O jogo em termos gerais foi parelho e empolgante, cumprindo com as melhores expectativas. Ambas as equipes precisavam da vitória, e buscaram o gol a noite toda. Mas, apesar de estabelecer um equilíbrio de ações ofensivas com o adversário, o Grêmio foi, na maior parte do jogo, menos organizado que o San Lorenzo. O primeiro erro de Roger colaborou para isso: a escalação de Everton em detrimento de Henrique Almeida. Não pela atuação ofensiva do jovem ponteiro (ele foi o melhor do setor, quase sempre envolvente), mas por seu baixo interesse nas tarefas defensivas. Tal problema foi notado por Giuliano, Maicon e Edinho ainda no primeiro tempo - todos reclamaram com Roger a respeito da pouca recomposição de Everton, o que sobrecarregava o meio-campo, já que o San Lorenzo, mais compacto, contava sempre com cinco homens neste setor.

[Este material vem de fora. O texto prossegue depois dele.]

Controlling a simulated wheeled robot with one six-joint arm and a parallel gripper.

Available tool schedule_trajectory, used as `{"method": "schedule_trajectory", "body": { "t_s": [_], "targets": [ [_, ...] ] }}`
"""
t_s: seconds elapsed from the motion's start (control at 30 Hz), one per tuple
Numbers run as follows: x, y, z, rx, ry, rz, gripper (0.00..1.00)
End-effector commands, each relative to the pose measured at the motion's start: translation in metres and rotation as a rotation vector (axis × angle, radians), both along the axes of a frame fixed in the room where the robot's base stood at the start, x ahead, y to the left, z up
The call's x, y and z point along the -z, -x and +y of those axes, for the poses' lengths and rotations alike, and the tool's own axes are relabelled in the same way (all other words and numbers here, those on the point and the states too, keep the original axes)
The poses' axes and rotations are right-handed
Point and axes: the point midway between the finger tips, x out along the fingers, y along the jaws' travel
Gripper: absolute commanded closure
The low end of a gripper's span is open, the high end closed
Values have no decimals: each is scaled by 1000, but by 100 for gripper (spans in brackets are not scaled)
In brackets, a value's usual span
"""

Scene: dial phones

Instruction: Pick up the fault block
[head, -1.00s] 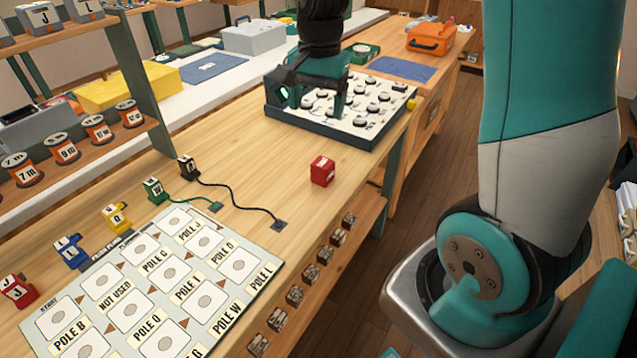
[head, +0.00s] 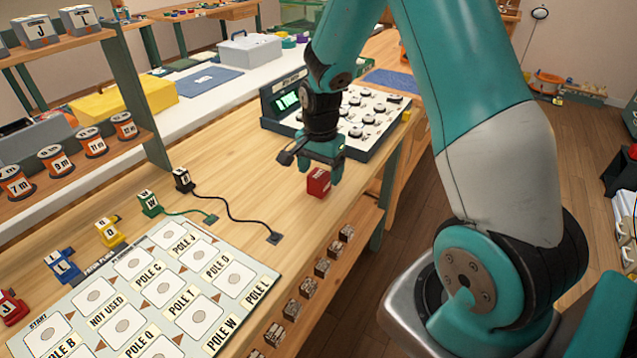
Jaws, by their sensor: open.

Neste caso, Roger fez uma aposta que não se mostrou correta: priorizou a agressividade do garoto pelo lado do campo em detrimento do controle tático do setor de meia-cancha. Não era incorreto supor que Everton levaria vantagem sobre os laterais argentinos (tanto que levou, e olha que Buffarini é muito bom marcador), mas o mais prudente era ter apostado nisso como alternativa para o decorrer do jogo. Ontem, era noite para priorizar uma robustez maior no meio. Isso seria mais viável com Henrique Almeida no centro do ataque e Luan, que participa mais que Everton neste aspecto, aberto pelo lado, mantendo a formatação tática que goleou a LDU.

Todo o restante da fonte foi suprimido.